Any chance you might be referring to a post I made about how probability results in duplicate combinations? I'm not going to dig up the one Todd commented on, but here's the short and simple version. After they've sold 1% of the combinations you should expect that 1 out of every 100 tickets with random combinations will be duplicates from the first 1%. When 2% of combinations have been sold 2 out of every 100 tickets with random combinations should be duplicates from the first 2%. And so on.

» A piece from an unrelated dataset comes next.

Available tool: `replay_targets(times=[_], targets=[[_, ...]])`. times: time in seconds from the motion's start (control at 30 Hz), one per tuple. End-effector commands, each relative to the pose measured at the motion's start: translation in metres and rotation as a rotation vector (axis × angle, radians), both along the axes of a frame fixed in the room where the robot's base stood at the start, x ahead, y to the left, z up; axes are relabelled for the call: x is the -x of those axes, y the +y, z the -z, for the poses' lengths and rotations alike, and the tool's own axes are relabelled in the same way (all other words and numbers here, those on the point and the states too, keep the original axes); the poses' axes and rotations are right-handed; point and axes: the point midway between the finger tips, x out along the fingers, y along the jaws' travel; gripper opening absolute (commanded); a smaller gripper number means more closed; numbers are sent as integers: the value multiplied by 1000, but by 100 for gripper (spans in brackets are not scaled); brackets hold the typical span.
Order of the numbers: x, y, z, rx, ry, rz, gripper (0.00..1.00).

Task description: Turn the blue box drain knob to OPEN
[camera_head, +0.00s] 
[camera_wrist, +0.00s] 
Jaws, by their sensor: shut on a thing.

For modest jackpots the number of duplicates from random selections is small, but for really big jackpots with very large numbers of tickets sold the effect becomes significant. When 50% of combinations have already been played selling another 10 million tickets will only use about 5 million of the unused combinations. If 75% have already been used selling another 10 million tickets will only use about 2.5 million. That makes it virtually impossible to sell all combinations and literally have 0% chance of a rollover. FWIW, a rollover with an increase of $400 million to give us the first billion dollar jackpot would still have had about a 10% chance of rolling to an even crazier amount.
Lottoreport says that just over 232 million tickets were sold. For an increase from 350 to 590.5 million I'd figure it was a bit over 235 million, but the last drawing may have topped out a bit over 350. Either way, if all combinations had been selected randomly slightly less than 75% of combinations should have been in play. Of course the actual results won't perfectly match what probability suggests, but with 175 million combinations a significant departure is very unlikely.
Players making non-random selections increases the number of duplicates, and lowers the percentage of combinations in play, because they pick from subsets of all possible combinations.